> **Required work**: Copy each line of the entries beneath that contains the word "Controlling".

> **Rows about robot tasks**:
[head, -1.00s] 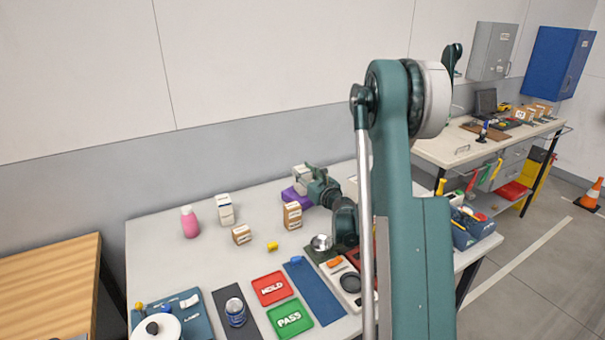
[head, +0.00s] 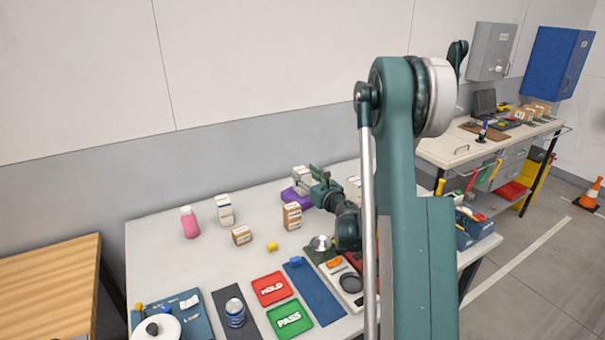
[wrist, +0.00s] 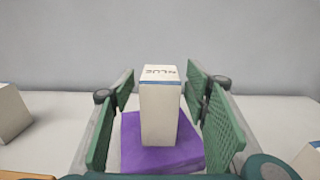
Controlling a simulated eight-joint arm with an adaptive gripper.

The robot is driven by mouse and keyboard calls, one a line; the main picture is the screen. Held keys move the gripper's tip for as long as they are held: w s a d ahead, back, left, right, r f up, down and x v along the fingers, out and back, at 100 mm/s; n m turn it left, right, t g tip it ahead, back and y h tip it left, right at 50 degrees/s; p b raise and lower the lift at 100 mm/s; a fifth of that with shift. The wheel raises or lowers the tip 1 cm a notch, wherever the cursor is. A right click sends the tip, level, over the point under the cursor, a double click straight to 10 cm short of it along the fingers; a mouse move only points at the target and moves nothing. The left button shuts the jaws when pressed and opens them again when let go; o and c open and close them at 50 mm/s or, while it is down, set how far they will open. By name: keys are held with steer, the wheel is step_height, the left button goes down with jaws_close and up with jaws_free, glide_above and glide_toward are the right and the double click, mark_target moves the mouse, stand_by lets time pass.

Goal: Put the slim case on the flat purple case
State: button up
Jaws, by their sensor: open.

==

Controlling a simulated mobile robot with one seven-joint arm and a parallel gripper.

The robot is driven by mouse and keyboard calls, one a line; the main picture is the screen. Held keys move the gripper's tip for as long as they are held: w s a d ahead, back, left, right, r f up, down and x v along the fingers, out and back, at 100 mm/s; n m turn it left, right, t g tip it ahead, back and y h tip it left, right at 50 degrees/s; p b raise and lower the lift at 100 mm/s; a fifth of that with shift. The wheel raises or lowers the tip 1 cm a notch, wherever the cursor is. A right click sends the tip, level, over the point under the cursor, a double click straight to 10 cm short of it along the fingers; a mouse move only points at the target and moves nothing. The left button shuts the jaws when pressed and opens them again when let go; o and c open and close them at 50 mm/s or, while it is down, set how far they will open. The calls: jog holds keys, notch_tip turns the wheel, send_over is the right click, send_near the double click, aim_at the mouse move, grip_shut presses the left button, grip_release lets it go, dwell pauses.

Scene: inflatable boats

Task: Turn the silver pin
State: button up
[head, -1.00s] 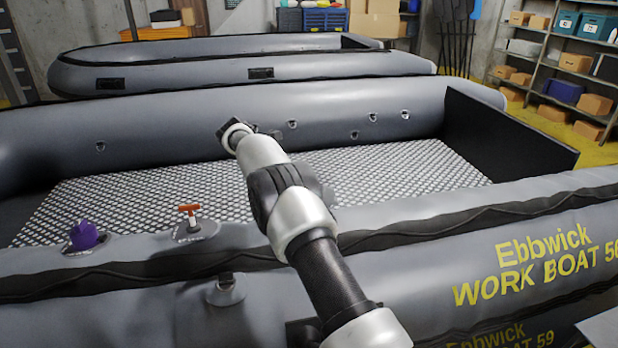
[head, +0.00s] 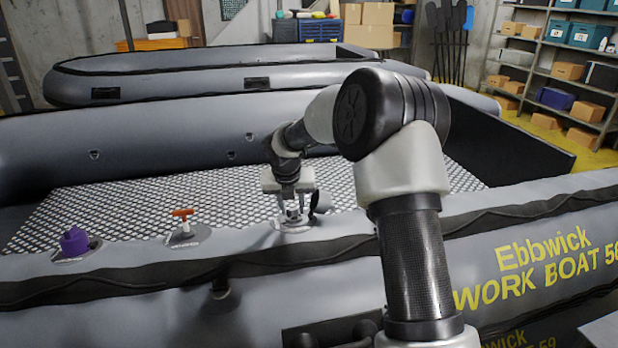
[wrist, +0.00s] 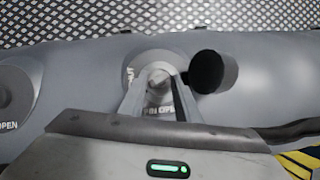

> **Answer in full**:
Controlling a simulated eight-joint arm with an adaptive gripper.
Controlling a simulated mobile robot with one seven-joint arm and a parallel gripper.

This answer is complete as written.